To put the bug in technical perspective:

• SOF (Sound Open Firmware) is an open‑source audio DSP firmware and associated kernel glue used on a variety of Intel and other platforms. SOF implementations include topology parsing code that maps logical audio widgets to hardware endpoints.
• IPC4 is an inter-processor communication format used by SOF implementations and topologies in recent kernels. The topology code for IPC4 is responsible for matching “copier” widgets (which copy streams between endpoints) to the underlying hardware representation.
• ALH (Audio Link Hub) copiers are a specific kind of DAI used on certain Intel platforms. The vulnerable code assumed that a copier name match meant an ALH copier; that assumption is unsafe if a non‑DAI widget reuses a stream name.
• The vulnerability is local in scope: exploiting it requires technical access to the machine (local user or privileged local process) and the ability to direct audio topology operations that exercise the vulnerable parsing routines.
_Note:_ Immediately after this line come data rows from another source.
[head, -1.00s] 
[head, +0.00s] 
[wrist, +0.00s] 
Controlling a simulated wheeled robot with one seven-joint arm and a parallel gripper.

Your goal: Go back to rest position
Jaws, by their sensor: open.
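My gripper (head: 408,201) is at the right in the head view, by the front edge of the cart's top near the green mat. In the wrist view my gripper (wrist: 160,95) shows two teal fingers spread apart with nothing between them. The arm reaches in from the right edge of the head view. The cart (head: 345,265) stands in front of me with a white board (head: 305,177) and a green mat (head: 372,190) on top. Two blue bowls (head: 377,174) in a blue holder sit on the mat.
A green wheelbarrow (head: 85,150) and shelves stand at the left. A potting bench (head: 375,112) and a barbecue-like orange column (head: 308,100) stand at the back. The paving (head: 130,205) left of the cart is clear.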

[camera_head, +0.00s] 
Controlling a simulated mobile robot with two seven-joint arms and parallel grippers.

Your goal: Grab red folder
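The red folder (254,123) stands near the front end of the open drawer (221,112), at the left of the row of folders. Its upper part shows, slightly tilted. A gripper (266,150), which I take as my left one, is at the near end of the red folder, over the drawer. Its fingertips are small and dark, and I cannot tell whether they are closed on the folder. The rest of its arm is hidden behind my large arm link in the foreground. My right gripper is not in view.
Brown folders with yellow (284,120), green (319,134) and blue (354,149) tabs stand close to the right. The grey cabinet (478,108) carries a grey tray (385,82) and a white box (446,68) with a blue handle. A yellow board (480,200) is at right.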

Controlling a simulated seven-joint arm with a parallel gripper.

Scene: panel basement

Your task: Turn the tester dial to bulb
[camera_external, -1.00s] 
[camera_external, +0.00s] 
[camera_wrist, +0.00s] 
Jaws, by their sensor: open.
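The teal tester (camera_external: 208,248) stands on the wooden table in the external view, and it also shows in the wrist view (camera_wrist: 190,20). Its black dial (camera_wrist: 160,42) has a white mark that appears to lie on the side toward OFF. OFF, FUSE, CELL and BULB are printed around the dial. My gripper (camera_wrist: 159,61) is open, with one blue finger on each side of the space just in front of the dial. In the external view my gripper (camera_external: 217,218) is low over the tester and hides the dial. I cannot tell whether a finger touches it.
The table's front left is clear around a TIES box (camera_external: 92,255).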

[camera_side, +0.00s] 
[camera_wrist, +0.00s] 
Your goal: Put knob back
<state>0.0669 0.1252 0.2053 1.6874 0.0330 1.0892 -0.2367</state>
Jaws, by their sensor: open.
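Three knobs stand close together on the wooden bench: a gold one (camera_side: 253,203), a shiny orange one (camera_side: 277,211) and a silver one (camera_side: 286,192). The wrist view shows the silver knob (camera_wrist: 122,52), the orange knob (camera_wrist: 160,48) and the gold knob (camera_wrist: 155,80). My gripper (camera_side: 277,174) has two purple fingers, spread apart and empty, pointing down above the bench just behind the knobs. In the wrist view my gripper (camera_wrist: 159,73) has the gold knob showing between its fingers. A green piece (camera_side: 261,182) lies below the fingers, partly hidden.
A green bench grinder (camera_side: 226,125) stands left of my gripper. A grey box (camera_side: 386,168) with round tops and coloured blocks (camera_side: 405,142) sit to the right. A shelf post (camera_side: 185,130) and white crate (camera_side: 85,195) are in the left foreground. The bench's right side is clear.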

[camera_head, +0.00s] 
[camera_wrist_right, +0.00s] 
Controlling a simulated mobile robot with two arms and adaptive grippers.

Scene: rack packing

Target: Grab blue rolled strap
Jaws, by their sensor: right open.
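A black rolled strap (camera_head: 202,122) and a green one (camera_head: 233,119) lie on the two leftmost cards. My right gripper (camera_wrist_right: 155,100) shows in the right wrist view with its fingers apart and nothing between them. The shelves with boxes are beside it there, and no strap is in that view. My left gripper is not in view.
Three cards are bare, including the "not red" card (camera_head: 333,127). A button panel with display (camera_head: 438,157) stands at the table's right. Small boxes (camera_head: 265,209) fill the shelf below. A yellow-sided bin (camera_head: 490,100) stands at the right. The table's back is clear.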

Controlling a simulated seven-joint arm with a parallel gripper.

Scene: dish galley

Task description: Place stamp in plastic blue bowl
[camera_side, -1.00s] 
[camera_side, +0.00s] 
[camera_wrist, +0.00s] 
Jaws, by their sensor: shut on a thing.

In practical enterprise terms the risk is most significant where untrusted local users, containerized workloads, or automated workloads can interact with device nodes or load modules that trigger SOF topology parsing.

Vendor advisories that track this CVE consistently categorize it as a moderate‑severity availability/stability defect rather than as a confidentially or integrity escalation vector. Attack complexity is generally low for a capable local actor; privileges required vary by distribution and kernel configuration.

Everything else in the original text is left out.